La Troisième Guerre mondiale

di Gianluca Virgilio 

Depuis qu’il y a quelques années j’ai lu L’Orientalisme, essai d’Edward Saïd paru en 1978, j’ai peu à peu acquis la conviction qu’expliquer le conflit en cours en termes d’opposition entre Orient et Occident est une erreur. En effet, s’il est vrai, comme l’affirme Saïd, que l’Orient a été inventé par nous, les Occidentaux, alors il va de soi que cette guerre, qualifiée par certains de Troisième Guerre mondiale, ne peut pas être un conflit entre notre propre invention et nous – ce serait vraiment paradoxal – mais qu’elle doit être autre chose. Il n’est pas du tout aisé de définir cette « autre chose » car, en se limitant à une information trop immédiate, uniquement centrée sur le dernier massacre et susceptible de nous rendre myopes, les médias n’aident absolument pas à comprendre ce qui est en train de se passer. Que dire en effet, quand une bombe humaine laisse sur le terrain des dizaines de morts innocents qui, par pur hasard, se trouvaient au mauvais endroit au mauvais moment ? Nous ne pouvons qu’être saisis d’horreur et plaindre leur sort, mais notre compréhension de ce qui se passe réellement n’a pas avancé d’un pouce pour autant.

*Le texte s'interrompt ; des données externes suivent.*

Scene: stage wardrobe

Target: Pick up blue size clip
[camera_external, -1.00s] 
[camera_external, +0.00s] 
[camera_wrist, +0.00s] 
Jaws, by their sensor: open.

Essayons d’imaginer un monde, non pas divisé entre Orient et Occident, mais constitué d’un seul espace où des forces opposées se combattent pour s’imposer les unes aux autres. États, groupes économiques, élites financières et économiques, religions diverses (chrétiens, juifs, sunnites et chiites, etc.) se disputent les ressources de la planète. Ce n’est pas un hasard si l’épicentre du séisme actuel se situe au Moyen-Orient et en Afrique, c’est-à-dire dans la partie du monde notoirement la plus riche en ressources. Américains, Russes, Chinois, Européens, Arabes, Iraniens, etc., ils sont tous là pour lancer les bombes qui ouvriront la voie à ceux qui ensuite s’empareront de ces ressources. Ce qui est à l’œuvre, c’est une guerre non déclarée de tous contre tous, dans laquelle les alliances d’un jour ne valent pas pour le jour suivant, les coalitions se nouant et se dénouant avec la même facilité selon les avantages immédiats de ceux qui ne sauraient manquer le grand banquet organisé après la grande tuerie : ceux qui ont armé les Talibans puis les ont combattus, qui ont porté Saddam ou Kadhafi au pouvoir puis n’ont pas hésité à les tuer, qui ont armé le Califat et maintenant le bombardent et ainsi de suite, dans de continuels repositionnements et renversements d’alliances que souvent les journalistes ne parviennent pas à expliquer. La ligne de front ne cesse de bouger, de l’Ukraine à la Turquie, de Paris à Jakarta, de l’Iran au Maroc et au Burkina Faso en passant par la Syrie, l’Égypte, Israël, Gaza, etc. Le conflit devient endémique, fragmenté, discontinu, imprévisible. Aujourd’hui, il se manifeste par un carnage à Paris, demain ce sera le tour d’Istanbul, puis de Jakarta, puis encore du Burkina Faso ; il ne finira jamais.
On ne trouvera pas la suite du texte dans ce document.